I did ask the whereabouts of Melonpicker. He has a bad back and Soapy has a big smile. Make of that what you will.
Wet
Johnny has brought along his daughter, Isobel. It is her virgin Hash
and she is duly called forward and into the Circle.
Pork
Torpedo is the only one with flour so he steps forward and places a
gentle puff of flour on each trainer. Fortunately it is not wet so Wet
Johnny will not be up till midnight cleaning it all off before it
congeals to concrete.
The
Hares/White Rabbits announced three trails. A Walker's of about three
and a half miles; Mediums, about four and a half and Longs about six;
the longest Long is the last one which will add approximately 2 miles
to the trail. The sweetie stop would be quite early on in the trail
so any Walkers not up to 3.5 miles, simply retrace your steps after
the sweetie stop for a two miler. Simples.
Trail
I
was to find out later, in the pub, that this is the first time that
Pork Torpedo and Horny had even been to the Devon Dumpling let alone
set a trail from there. So, for what is about to follow, may we be
truly thankful for it was a lovely trail; a mixture of town and
country, road and footpath and, inevitably in Devon, up and down.
We
turned left out of the car park and within 25 yards came to the first
of three Long/Short splits. The Shorts turned left up Yealm Grange
and then took a footpath towards Dart Avenue.
The
Longs carried on up to a check at the junction of Exe Hill and
Collaton Road. The trail now took a long loop all the way around Fowey
Avenue only to rejoin Exe Hill and the Shorts.
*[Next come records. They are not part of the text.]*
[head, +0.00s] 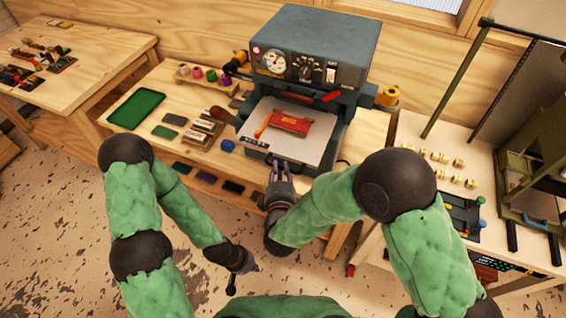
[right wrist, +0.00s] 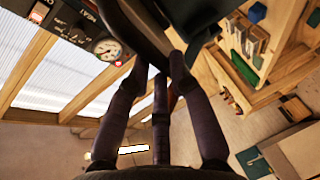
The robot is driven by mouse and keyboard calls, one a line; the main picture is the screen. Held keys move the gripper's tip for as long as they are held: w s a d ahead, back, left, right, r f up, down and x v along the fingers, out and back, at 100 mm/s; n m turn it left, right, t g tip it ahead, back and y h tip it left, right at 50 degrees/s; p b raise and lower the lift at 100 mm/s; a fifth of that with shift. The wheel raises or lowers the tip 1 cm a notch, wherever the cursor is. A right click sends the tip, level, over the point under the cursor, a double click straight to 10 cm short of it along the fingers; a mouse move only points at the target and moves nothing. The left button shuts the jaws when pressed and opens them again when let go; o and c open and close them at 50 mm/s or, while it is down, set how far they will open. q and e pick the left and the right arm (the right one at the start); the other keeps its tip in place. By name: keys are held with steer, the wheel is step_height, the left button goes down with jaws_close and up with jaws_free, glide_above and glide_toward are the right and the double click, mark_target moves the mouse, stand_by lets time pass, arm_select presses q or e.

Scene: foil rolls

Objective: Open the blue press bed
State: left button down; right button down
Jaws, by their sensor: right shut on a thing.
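The blue-grey press (head: 312,48) stands at the back of the bench, with a gauge and dials on its front. Its bed (head: 318,149), with a pale top, sticks out of the front below the head. A red, gold-marked piece (head: 290,123) lies on the bed, with an orange strip beside it. My right gripper (head: 278,168) is at the bed's front edge, its fingers closed on what looks like the bed handle; the grip is partly hidden. In the right wrist view the fingers (right wrist: 176,60) meet at a dark edge. My left gripper (head: 240,272) hangs low, away from the bench.
A green tray (head: 136,109), small pads and spools are on the bench left of the press. A gold spool (head: 387,96) is at its right. Brass type (head: 447,158) and a green frame stand (head: 530,150) are on the right table.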

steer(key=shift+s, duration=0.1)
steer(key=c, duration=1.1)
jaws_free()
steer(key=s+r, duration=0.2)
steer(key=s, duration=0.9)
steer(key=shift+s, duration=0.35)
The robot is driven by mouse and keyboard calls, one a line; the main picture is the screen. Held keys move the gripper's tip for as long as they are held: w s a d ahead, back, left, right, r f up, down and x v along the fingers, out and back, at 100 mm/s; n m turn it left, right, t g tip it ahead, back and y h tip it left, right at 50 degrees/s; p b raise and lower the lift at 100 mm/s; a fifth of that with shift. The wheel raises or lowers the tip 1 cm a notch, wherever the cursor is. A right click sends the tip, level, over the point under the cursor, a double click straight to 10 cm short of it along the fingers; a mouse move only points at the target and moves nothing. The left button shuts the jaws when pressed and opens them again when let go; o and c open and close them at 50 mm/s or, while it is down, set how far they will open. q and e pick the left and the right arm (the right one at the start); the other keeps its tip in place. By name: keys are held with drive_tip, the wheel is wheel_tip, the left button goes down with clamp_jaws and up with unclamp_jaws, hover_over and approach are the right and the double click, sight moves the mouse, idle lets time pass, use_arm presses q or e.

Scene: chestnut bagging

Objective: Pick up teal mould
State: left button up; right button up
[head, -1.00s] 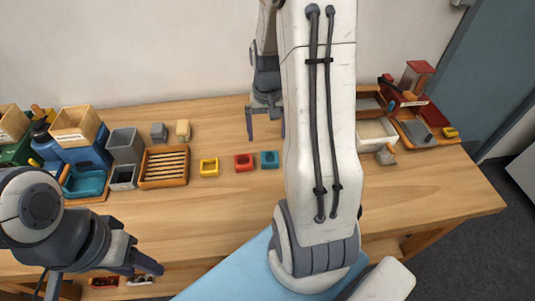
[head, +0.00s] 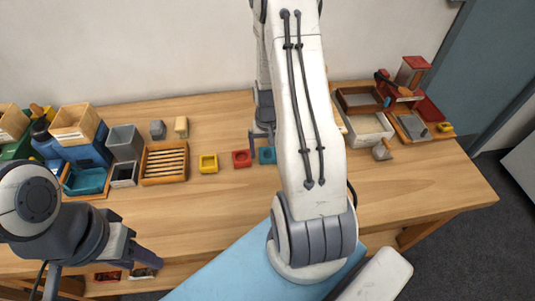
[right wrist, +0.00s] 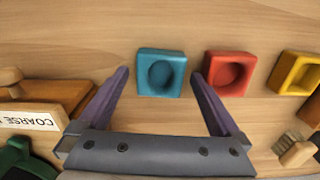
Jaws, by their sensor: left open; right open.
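The teal mould (head: 267,156), a small square block with a round hollow, lies on the wooden table at the right end of a row with a red mould (head: 241,158) and a yellow mould (head: 208,163). My right gripper (head: 262,138) is open and empty just above and behind it in the head view. In the right wrist view the teal mould (right wrist: 161,73) shows between the two spread fingertips, with a gap on each side; how high the fingers are is hard to tell. My left gripper (head: 146,262) is open and empty at the table's front left.
In the right wrist view the red mould (right wrist: 230,73) sits close beside one finger. A tray with slats (head: 164,165) stands left of the moulds. The table's front middle is clear.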

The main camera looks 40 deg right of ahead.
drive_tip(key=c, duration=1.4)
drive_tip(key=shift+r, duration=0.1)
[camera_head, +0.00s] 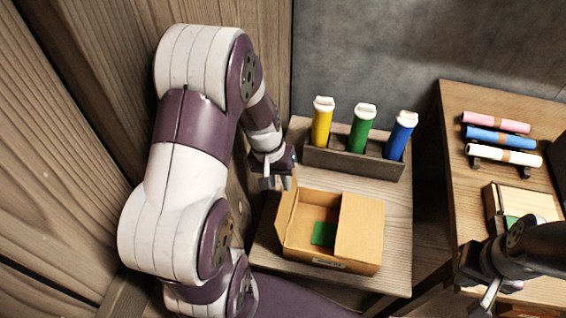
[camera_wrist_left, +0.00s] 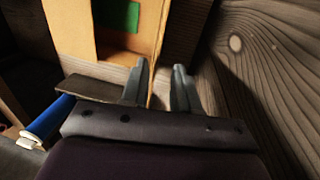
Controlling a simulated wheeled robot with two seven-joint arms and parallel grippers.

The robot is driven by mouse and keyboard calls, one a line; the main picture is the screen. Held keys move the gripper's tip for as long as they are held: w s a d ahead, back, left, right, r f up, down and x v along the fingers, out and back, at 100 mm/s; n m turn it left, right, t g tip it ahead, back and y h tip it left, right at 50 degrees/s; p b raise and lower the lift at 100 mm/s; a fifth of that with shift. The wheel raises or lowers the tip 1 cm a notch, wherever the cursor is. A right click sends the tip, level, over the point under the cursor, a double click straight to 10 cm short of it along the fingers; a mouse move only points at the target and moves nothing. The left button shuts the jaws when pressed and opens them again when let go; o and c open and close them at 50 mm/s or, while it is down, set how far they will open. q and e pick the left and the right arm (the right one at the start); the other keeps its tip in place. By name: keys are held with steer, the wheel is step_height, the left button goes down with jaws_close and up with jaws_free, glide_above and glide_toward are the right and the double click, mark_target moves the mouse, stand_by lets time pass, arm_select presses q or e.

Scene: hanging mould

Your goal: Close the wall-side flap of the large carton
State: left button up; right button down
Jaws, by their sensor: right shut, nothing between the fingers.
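The large carton (camera_head: 330,264) stands on the wooden table, with a green piece (camera_head: 323,234) inside. Its right flap (camera_head: 360,226) lies over the right part of the opening. Its wall-side flap (camera_head: 287,209) stands up, tilted outward at the left, leaving that side open. My left gripper (camera_head: 277,184) is by the far end of this flap, fingers apart. In the left wrist view the fingers (camera_wrist_left: 161,66) show a gap, with the flap (camera_wrist_left: 155,40) running down behind it; contact cannot be told. My right gripper (camera_head: 490,292) is shut and empty at the lower right.
A wooden rack (camera_head: 350,160) with yellow, green and blue bottles stands behind the carton. A wooden wall (camera_head: 70,130) is close on the left. The right table (camera_head: 460,110) holds pink, blue and white rolls and a box (camera_head: 524,202). A gap separates the tables.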

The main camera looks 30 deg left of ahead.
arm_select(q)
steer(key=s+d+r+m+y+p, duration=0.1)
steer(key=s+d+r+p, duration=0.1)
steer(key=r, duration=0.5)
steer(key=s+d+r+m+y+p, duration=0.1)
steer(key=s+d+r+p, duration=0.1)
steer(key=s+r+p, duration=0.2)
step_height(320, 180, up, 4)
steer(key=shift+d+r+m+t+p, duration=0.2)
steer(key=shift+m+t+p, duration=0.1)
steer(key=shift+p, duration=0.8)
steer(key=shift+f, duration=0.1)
Next it was left onto Higher Edginswell Lane and then right onto Marldon Road heading for Hamelin Way.
The
sweetie stop was at the ancient burial ground at Gallows Gate. For
the past 4 or 5 years, this has been the favoured sleeping spot for
one of our local tramps. I was rather surprised by the absence of a
tent. Maybe he's on his hols? This was also the location of the second
Long/Short split. The Longs were directed to the top gate and the
Shorts and Walkers to the lower gate.
One
check and a short loop later, the Longs were back at the lower gate
and following the Shorts on a wide public footpath that went up and
down and up and down again until we arrived at the final Long/Short
split.
The
Shorts went left and down to the bottom of the valley whilst the
Longs went right and up. This is lovely part of the trail. Initially,
the trail followed the broad gravelled main footpaths.
As
we got closer to Cockington Court, the trail almost turned back on
itself and was now in woodland. Soon we were dropping down some
woodland steps into the car park at the back of Cockington Court near
the craft shops.
Somehow,
Smellie, Pisswell and Man-Pig found themselves at the back of the
Longs........too much yakking and not enough running.
At
the Drum Inn, we overshot an arrow and had to backtrack onto
Cockington Lane. Turning into a public footpath at the bottom of the
valley, we caught up with Archangel just as we arrived at a cross. A
10 foot check back took us up the edge of the valley on a path running
parallel with Cockington Lane.
At
the junction of Cockington Lane and Nut Bush Lane, the trail crossed
over and onto Drake Avenue. I had thought that we might have run across
Armada park but not this evening.
Drake
Avenue runs into Upper Cockington Lane and at its junction with
Marldon Road (very close to the Gromit residence) the trail took us
right along Marldon Road. This was only for about 100 yards as an
arrow had us descending down Dairy Hill and back to the pub. Here we
caught up with Slip-on-Me and Shitfaced.
The
Devon Dumpling is just on the left at the bottom of Dairy Hill but
this didn't prevent Smellie turning right until called back by
Shitfaced.
Down-Downs
The pub had put on a veggie curry and a meat curry with rice and chips for the Hash at £7/head. It looked very nice.
In
the absence of Forrest Stump, and upon Pisswell's suggestion, it was
decided that our stand-in RA, Strap-On, could do with some practice.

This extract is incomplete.